With the free-agent departure of Knowshon Moreno, who rushed for 1,038 and 10 touchdowns last season and signed with Miami, the Broncos have handed the keys to their running game to 2013 second-round pick Montee Ball, who thrived in a downhill running scheme during a record-setting career at Wisconsin.

Ball only rushed for 67 yards and a touchdown in 23 carries against the Colts, a meager average of 2.9 yards per carry.

But the Broncos gashed the Chiefs for an average of 118 yards on the ground last season, and that was with two veteran run-defenders in inside linebacker Derrick Johnson and defensive end Mike DeVito, who both suffered season-ending injuries last week.

Needless to say, the Chiefs understand the Broncos’ rushing attack could be just as dangerous as Manning’s arm this week.

“Sometimes here in a game like this, you take some body blows because you’re playing more coverage and that and you understand that,” Sutton said.

After all, Sutton remembers how dangerous that run-enabling “12” personnel grouping can be with Manning at the helm.

“Peyton’s M.O. in Indy was they used ‘12’ a lot,” Sutton said.

Sutton said the versatility of tight end Dallas Clark, who was equally comfortable blocking or receiving, was what made that grouping work in Indianapolis. Now it appears Manning has his new Clark in tight end Julius Thomas, who caught seven passes for 104 yards and three touchdowns against the Colts.

Sutton’s problem Sunday will be deciphering whether the amount of “12” personnel they showed last week will hold, or if it was just an aberration.

“There’s no question they used it more in that game than they did last year in any particular game,’ Sutton said. “They might have done it to see what Indy was gonna do with it. They got ahead 24-0, so they might have said let’s move this clock, we’ve got (Andrew) Luck over on the other sideline, let’s keep him right here where we want him.”

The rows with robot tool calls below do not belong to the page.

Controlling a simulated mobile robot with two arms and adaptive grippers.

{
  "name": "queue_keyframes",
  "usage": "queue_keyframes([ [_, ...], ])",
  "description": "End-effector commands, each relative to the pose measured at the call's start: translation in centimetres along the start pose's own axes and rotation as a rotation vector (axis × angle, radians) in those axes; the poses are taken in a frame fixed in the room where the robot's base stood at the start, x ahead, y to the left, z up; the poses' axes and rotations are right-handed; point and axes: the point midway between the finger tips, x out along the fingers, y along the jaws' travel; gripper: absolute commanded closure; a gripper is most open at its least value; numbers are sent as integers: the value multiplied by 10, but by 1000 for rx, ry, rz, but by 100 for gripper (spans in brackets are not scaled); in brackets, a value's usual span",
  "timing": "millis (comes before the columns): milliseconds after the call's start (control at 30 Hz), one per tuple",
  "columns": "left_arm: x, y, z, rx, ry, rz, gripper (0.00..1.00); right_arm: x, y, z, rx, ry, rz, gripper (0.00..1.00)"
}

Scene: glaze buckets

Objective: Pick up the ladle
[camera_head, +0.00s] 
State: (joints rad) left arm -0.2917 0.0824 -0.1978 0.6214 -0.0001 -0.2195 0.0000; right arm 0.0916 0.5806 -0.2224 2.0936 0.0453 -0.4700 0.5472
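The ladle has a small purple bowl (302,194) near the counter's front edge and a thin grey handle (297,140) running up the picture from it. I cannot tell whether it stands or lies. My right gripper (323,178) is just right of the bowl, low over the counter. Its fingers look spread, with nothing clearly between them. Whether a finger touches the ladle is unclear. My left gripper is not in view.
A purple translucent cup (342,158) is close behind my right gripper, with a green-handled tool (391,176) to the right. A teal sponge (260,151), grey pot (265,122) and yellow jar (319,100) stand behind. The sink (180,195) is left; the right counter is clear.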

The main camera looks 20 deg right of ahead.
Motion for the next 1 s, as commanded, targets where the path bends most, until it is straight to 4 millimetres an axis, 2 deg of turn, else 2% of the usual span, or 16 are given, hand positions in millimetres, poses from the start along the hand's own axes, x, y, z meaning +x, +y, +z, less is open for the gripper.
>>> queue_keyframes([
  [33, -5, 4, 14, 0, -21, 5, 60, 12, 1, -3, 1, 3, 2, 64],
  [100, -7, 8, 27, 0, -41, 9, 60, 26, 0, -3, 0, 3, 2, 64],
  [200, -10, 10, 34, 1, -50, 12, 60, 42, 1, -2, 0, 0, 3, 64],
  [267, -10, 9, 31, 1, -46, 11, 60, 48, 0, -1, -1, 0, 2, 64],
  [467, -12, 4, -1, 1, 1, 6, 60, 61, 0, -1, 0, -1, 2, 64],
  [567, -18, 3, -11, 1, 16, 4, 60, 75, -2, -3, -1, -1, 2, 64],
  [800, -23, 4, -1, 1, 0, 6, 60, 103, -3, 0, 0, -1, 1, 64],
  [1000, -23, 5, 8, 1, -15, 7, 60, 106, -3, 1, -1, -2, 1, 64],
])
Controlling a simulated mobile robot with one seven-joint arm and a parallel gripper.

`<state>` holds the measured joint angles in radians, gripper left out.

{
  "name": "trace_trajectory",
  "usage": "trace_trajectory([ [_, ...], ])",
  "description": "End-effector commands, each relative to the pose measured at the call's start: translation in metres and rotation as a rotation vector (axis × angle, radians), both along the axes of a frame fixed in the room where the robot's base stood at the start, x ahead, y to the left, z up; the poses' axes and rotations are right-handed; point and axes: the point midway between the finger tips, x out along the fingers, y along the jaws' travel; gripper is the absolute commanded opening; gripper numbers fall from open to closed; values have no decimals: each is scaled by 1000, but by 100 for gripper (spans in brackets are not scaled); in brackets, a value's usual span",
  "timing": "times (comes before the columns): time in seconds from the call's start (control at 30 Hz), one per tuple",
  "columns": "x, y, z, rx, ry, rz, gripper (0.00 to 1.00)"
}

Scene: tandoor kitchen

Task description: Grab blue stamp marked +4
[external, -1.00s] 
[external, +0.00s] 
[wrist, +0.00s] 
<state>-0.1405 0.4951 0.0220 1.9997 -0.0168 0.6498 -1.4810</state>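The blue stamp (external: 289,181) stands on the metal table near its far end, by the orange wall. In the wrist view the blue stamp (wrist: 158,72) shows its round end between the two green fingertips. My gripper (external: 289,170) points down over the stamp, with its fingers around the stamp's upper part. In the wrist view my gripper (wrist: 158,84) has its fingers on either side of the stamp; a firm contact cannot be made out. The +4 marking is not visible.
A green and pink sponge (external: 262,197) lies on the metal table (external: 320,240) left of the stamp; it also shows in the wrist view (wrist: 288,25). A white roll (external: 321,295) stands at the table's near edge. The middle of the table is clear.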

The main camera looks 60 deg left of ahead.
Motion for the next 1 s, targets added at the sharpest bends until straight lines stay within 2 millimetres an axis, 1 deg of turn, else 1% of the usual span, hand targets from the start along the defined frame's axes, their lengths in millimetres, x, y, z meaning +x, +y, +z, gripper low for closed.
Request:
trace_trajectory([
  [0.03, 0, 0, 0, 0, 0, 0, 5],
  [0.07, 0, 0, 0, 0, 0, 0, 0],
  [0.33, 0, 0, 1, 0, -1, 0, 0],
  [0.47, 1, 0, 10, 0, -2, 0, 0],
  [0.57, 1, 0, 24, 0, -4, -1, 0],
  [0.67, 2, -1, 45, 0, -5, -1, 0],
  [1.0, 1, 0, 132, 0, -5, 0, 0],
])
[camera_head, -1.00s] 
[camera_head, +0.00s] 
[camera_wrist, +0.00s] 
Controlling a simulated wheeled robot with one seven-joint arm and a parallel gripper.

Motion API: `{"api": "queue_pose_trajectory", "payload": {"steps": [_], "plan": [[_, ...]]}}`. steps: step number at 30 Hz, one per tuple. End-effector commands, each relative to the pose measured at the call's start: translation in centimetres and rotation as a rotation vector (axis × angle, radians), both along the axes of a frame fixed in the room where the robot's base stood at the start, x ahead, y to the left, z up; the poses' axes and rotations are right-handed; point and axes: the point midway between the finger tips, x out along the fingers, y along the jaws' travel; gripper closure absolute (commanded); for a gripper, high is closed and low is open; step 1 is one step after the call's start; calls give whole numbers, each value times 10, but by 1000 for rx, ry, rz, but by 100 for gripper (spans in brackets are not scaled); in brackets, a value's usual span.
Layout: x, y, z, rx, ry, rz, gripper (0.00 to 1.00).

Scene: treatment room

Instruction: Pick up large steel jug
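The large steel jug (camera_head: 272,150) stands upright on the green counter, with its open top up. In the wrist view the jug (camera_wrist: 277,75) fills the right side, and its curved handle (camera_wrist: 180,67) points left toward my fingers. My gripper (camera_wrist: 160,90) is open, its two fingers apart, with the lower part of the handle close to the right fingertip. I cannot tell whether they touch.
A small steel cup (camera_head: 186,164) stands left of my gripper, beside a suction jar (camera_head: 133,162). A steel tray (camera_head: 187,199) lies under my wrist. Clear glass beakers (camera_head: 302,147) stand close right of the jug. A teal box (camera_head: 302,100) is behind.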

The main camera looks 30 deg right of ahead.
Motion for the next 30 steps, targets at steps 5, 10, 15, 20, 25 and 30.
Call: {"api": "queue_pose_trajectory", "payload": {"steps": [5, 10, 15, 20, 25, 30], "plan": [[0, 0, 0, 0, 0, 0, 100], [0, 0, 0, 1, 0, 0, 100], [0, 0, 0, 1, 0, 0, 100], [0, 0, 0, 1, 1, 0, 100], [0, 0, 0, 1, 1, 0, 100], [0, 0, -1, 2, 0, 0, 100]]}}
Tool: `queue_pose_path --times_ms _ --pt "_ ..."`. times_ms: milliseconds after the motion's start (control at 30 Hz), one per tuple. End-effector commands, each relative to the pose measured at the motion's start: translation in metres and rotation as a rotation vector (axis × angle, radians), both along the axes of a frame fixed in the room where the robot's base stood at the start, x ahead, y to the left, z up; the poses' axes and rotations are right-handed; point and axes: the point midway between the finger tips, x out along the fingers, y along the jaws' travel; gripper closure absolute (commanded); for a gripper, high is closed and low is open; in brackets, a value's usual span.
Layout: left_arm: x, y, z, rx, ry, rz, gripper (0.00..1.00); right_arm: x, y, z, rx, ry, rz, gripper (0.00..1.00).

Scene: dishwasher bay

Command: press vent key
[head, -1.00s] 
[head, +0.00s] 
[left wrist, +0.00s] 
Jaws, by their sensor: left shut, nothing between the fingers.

As the Chiefs’ nickel cornerback, Owens will be directly affected by how often the Broncos use “12” personnel. But he seems to be less concerned about that than you might think, largely because when you’re preparing for Manning, you can’t worry about anything other than doing your job.

After all, no one wants to be the guy whose lack of focus — pre- or post-snap — gives the league’s best quarterback the advantage, right?

“They showed a lot of ‘12’ personnel, but you’ve got to be ready for everything with Peyton,” Owens said. “He’s the best for a reason. We’ve got to pay attention to all the small details in our game and technique.

“I don’t want to be a cliché, but we’ve got to play a perfect game to beat him.”